Exercise: Below this line is a set of entries; quote exactly the lines from the line that contains "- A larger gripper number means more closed" to the line that contains "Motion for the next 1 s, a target", both lines included.

Information provided:
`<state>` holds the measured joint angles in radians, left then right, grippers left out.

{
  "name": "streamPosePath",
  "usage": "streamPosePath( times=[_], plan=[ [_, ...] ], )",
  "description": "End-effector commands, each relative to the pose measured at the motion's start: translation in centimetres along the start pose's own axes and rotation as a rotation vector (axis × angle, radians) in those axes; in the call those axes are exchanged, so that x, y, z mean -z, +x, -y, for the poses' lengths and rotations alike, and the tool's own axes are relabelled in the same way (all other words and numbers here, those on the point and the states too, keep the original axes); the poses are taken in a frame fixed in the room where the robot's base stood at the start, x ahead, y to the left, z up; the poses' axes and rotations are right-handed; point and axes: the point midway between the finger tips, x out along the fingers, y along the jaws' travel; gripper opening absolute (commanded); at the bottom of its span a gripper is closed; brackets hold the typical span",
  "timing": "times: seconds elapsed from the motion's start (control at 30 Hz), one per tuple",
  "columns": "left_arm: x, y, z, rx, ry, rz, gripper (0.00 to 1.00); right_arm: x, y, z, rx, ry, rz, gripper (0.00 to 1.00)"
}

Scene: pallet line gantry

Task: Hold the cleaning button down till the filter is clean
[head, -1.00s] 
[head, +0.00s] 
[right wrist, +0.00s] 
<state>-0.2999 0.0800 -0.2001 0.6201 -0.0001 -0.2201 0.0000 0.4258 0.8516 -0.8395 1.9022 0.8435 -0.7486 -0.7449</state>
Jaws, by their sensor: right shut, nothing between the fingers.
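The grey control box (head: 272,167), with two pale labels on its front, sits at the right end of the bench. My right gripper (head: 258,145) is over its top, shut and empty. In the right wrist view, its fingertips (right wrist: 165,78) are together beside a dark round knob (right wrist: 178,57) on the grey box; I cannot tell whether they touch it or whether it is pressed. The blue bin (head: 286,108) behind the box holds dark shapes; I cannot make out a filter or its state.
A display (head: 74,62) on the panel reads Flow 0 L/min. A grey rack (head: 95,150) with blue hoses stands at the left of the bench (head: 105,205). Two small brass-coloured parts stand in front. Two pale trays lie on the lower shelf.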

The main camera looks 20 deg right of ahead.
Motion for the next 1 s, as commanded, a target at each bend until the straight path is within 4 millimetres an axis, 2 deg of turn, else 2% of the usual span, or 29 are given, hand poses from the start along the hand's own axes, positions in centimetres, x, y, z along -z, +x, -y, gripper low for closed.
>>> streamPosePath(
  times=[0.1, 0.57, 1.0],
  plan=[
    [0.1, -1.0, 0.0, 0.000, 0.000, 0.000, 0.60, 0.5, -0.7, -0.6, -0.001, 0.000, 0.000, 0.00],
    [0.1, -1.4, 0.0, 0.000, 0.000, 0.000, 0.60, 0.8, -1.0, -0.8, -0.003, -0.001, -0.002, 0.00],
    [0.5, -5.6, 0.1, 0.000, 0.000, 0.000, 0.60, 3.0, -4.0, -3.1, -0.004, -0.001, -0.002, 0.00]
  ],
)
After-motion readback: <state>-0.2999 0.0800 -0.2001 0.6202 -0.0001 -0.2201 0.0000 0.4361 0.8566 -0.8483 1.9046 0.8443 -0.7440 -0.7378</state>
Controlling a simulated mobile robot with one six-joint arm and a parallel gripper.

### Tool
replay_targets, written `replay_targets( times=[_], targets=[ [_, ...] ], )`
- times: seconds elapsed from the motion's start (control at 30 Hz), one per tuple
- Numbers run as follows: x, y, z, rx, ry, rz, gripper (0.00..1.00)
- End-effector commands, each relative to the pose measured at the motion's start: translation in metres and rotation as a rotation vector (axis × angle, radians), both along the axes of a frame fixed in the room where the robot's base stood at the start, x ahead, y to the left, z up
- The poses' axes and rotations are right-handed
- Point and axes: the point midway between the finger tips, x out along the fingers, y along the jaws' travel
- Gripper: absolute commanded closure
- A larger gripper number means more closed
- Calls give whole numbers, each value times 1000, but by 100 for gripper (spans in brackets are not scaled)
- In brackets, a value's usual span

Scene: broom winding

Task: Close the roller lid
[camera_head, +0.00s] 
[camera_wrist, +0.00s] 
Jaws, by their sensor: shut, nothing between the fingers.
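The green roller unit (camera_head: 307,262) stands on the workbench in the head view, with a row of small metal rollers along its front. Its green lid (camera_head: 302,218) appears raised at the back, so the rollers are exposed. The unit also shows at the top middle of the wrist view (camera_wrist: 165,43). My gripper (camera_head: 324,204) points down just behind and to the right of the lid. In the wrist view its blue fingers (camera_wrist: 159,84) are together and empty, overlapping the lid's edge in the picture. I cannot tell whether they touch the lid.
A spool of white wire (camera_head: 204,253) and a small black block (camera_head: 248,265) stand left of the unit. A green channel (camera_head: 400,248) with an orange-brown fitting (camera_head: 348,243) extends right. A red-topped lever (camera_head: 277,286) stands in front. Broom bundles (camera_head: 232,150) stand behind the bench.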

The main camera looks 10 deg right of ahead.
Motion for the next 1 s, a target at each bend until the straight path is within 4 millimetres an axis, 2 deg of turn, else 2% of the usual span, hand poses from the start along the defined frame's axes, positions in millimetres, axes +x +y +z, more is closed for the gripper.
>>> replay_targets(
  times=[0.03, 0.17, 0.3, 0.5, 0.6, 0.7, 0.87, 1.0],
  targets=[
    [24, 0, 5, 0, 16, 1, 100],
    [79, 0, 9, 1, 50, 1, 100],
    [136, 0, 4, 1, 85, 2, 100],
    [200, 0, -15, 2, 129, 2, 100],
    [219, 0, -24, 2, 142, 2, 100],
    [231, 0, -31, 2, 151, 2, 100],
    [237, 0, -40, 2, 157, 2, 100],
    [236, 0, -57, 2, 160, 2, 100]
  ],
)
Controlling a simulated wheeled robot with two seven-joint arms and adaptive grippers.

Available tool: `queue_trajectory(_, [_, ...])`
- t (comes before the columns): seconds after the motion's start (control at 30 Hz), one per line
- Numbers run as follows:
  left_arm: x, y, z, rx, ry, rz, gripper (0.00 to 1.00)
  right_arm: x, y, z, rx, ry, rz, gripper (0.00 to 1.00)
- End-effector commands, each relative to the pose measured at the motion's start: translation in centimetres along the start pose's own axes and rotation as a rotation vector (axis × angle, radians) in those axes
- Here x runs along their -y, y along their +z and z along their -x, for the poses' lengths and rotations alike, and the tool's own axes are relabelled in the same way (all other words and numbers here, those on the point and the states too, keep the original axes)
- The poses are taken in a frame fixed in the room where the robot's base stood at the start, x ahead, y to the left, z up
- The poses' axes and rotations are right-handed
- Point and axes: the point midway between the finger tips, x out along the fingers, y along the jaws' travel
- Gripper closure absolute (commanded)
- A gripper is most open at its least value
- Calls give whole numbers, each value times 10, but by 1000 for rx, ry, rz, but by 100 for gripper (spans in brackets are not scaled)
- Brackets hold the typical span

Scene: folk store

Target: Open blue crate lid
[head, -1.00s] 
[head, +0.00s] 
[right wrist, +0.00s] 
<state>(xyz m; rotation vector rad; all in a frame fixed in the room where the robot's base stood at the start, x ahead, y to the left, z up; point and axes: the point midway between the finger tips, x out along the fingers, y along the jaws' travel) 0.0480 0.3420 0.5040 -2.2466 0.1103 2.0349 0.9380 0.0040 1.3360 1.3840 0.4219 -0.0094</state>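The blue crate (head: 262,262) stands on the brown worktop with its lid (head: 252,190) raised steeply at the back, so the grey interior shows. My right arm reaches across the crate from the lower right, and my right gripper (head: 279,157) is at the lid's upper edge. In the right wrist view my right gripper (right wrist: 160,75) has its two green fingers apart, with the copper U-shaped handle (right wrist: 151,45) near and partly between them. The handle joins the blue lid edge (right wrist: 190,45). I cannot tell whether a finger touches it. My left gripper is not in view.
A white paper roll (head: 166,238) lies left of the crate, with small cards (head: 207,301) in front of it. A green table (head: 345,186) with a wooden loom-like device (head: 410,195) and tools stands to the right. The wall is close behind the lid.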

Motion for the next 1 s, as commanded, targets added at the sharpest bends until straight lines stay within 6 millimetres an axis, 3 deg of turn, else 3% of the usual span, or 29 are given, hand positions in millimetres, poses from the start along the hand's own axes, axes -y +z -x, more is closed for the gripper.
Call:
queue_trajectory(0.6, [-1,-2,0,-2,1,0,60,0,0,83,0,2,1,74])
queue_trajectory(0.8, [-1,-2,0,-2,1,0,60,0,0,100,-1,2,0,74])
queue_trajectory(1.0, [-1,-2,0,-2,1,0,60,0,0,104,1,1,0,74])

Task solution:
- A larger gripper number means more closed
- Calls give whole numbers, each value times 1000, but by 100 for gripper (spans in brackets are not scaled)
- In brackets, a value's usual span

Scene: broom winding

Task: Close the roller lid
[camera_head, +0.00s] 
[camera_wrist, +0.00s] 
Jaws, by their sensor: shut, nothing between the fingers.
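The green roller unit (camera_head: 307,262) stands on the workbench in the head view, with a row of small metal rollers along its front. Its green lid (camera_head: 302,218) appears raised at the back, so the rollers are exposed. The unit also shows at the top middle of the wrist view (camera_wrist: 165,43). My gripper (camera_head: 324,204) points down just behind and to the right of the lid. In the wrist view its blue fingers (camera_wrist: 159,84) are together and empty, overlapping the lid's edge in the picture. I cannot tell whether they touch the lid.
A spool of white wire (camera_head: 204,253) and a small black block (camera_head: 248,265) stand left of the unit. A green channel (camera_head: 400,248) with an orange-brown fitting (camera_head: 348,243) extends right. A red-topped lever (camera_head: 277,286) stands in front. Broom bundles (camera_head: 232,150) stand behind the bench.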

The main camera looks 10 deg right of ahead.
Motion for the next 1 s, a target at each bend until the straight path is within 4 millimetres an axis, 2 deg of turn, else 2% of the usual span, hand poses from the start along the defined frame's axes, positions in millimetres, axes +x +y +z, more is closed for the gripper.

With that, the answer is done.